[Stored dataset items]
......

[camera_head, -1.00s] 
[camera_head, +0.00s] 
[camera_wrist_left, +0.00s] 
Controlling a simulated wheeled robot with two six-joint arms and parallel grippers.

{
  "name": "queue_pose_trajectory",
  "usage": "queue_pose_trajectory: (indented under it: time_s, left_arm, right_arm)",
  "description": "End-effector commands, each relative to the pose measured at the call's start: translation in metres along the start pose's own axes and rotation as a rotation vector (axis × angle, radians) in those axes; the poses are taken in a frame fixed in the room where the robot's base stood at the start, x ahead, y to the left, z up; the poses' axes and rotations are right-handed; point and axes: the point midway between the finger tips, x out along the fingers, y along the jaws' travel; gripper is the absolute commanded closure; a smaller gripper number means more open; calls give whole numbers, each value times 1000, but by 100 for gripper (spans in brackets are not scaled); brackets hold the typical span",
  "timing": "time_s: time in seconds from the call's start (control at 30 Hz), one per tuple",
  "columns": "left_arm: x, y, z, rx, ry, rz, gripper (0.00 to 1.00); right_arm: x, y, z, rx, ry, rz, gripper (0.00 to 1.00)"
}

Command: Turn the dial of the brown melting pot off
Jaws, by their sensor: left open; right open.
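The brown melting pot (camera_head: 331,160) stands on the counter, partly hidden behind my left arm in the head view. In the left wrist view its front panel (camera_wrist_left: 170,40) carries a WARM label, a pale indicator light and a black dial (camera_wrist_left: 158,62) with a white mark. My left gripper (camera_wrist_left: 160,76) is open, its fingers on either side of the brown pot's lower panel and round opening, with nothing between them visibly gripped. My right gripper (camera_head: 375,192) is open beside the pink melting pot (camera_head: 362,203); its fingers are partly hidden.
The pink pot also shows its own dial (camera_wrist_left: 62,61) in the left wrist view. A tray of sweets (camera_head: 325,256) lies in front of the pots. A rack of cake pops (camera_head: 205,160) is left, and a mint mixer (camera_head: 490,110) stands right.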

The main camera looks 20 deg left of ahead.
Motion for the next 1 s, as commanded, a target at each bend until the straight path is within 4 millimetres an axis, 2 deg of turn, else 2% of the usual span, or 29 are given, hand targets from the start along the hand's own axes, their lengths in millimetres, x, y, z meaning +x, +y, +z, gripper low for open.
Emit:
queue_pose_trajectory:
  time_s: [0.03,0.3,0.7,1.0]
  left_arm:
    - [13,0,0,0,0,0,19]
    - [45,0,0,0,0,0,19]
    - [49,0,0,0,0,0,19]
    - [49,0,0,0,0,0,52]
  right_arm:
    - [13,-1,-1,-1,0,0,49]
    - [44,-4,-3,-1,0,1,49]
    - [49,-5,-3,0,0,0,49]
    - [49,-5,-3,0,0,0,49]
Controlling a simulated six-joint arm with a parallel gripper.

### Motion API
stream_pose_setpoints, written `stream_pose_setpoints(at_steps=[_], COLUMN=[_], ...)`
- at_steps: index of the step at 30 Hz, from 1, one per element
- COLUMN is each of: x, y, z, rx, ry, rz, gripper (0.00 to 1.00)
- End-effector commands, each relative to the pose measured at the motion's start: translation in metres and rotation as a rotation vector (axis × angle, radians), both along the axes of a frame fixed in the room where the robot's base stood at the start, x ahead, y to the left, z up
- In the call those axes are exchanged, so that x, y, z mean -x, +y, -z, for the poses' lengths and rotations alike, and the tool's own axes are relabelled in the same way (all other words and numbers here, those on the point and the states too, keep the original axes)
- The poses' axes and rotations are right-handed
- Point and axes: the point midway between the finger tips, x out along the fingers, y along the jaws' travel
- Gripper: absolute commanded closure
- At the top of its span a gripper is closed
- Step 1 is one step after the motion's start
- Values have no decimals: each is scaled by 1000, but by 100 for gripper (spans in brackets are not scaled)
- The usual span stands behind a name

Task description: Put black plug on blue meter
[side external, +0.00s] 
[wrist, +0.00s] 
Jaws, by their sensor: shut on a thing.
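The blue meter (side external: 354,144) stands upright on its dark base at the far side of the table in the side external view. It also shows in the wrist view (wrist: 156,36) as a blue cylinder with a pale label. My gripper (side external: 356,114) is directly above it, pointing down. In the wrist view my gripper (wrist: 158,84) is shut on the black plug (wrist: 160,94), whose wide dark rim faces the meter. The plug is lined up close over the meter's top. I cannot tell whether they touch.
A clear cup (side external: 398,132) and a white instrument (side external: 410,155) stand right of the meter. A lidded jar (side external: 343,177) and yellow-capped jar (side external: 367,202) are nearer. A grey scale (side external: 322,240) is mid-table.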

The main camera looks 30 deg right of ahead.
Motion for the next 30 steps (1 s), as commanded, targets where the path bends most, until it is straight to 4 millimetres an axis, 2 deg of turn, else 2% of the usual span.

......

**What is expected:**
Write the data out again in full and exactly.

**Written reply:**
[camera_head, -1.00s] 
[camera_head, +0.00s] 
[camera_wrist_left, +0.00s] 
Controlling a simulated wheeled robot with two six-joint arms and parallel grippers.

{
  "name": "queue_pose_trajectory",
  "usage": "queue_pose_trajectory: (indented under it: time_s, left_arm, right_arm)",
  "description": "End-effector commands, each relative to the pose measured at the call's start: translation in metres along the start pose's own axes and rotation as a rotation vector (axis × angle, radians) in those axes; the poses are taken in a frame fixed in the room where the robot's base stood at the start, x ahead, y to the left, z up; the poses' axes and rotations are right-handed; point and axes: the point midway between the finger tips, x out along the fingers, y along the jaws' travel; gripper is the absolute commanded closure; a smaller gripper number means more open; calls give whole numbers, each value times 1000, but by 100 for gripper (spans in brackets are not scaled); brackets hold the typical span",
  "timing": "time_s: time in seconds from the call's start (control at 30 Hz), one per tuple",
  "columns": "left_arm: x, y, z, rx, ry, rz, gripper (0.00 to 1.00); right_arm: x, y, z, rx, ry, rz, gripper (0.00 to 1.00)"
}

Command: Turn the dial of the brown melting pot off
Jaws, by their sensor: left open; right open.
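The brown melting pot (camera_head: 331,160) stands on the counter, partly hidden behind my left arm in the head view. In the left wrist view its front panel (camera_wrist_left: 170,40) carries a WARM label, a pale indicator light and a black dial (camera_wrist_left: 158,62) with a white mark. My left gripper (camera_wrist_left: 160,76) is open, its fingers on either side of the brown pot's lower panel and round opening, with nothing between them visibly gripped. My right gripper (camera_head: 375,192) is open beside the pink melting pot (camera_head: 362,203); its fingers are partly hidden.
The pink pot also shows its own dial (camera_wrist_left: 62,61) in the left wrist view. A tray of sweets (camera_head: 325,256) lies in front of the pots. A rack of cake pops (camera_head: 205,160) is left, and a mint mixer (camera_head: 490,110) stands right.

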The main camera looks 20 deg left of ahead.
Motion for the next 1 s, as commanded, a target at each bend until the straight path is within 4 millimetres an axis, 2 deg of turn, else 2% of the usual span, or 29 are given, hand targets from the start along the hand's own axes, their lengths in millimetres, x, y, z meaning +x, +y, +z, gripper low for open.
Emit:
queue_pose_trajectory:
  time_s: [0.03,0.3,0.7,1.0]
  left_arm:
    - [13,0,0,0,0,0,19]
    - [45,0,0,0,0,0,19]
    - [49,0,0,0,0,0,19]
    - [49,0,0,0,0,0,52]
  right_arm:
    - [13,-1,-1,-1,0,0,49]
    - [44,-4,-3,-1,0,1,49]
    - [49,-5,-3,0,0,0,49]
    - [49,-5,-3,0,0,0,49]
Controlling a simulated six-joint arm with a parallel gripper.

### Motion API
stream_pose_setpoints, written `stream_pose_setpoints(at_steps=[_], COLUMN=[_], ...)`
- at_steps: index of the step at 30 Hz, from 1, one per element
- COLUMN is each of: x, y, z, rx, ry, rz, gripper (0.00 to 1.00)
- End-effector commands, each relative to the pose measured at the motion's start: translation in metres and rotation as a rotation vector (axis × angle, radians), both along the axes of a frame fixed in the room where the robot's base stood at the start, x ahead, y to the left, z up
- In the call those axes are exchanged, so that x, y, z mean -x, +y, -z, for the poses' lengths and rotations alike, and the tool's own axes are relabelled in the same way (all other words and numbers here, those on the point and the states too, keep the original axes)
- The poses' axes and rotations are right-handed
- Point and axes: the point midway between the finger tips, x out along the fingers, y along the jaws' travel
- Gripper: absolute commanded closure
- At the top of its span a gripper is closed
- Step 1 is one step after the motion's start
- Values have no decimals: each is scaled by 1000, but by 100 for gripper (spans in brackets are not scaled)
- The usual span stands behind a name

Task description: Put black plug on blue meter
[side external, +0.00s] 
[wrist, +0.00s] 
Jaws, by their sensor: shut on a thing.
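The blue meter (side external: 354,144) stands upright on its dark base at the far side of the table in the side external view. It also shows in the wrist view (wrist: 156,36) as a blue cylinder with a pale label. My gripper (side external: 356,114) is directly above it, pointing down. In the wrist view my gripper (wrist: 158,84) is shut on the black plug (wrist: 160,94), whose wide dark rim faces the meter. The plug is lined up close over the meter's top. I cannot tell whether they touch.
A clear cup (side external: 398,132) and a white instrument (side external: 410,155) stand right of the meter. A lidded jar (side external: 343,177) and yellow-capped jar (side external: 367,202) are nearer. A grey scale (side external: 322,240) is mid-table.

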The main camera looks 30 deg right of ahead.
Motion for the next 30 steps (1 s), as commanded, targets where the path bends most, until it is straight to 4 millimetres an axis, 2 deg of turn, else 2% of the usual span.

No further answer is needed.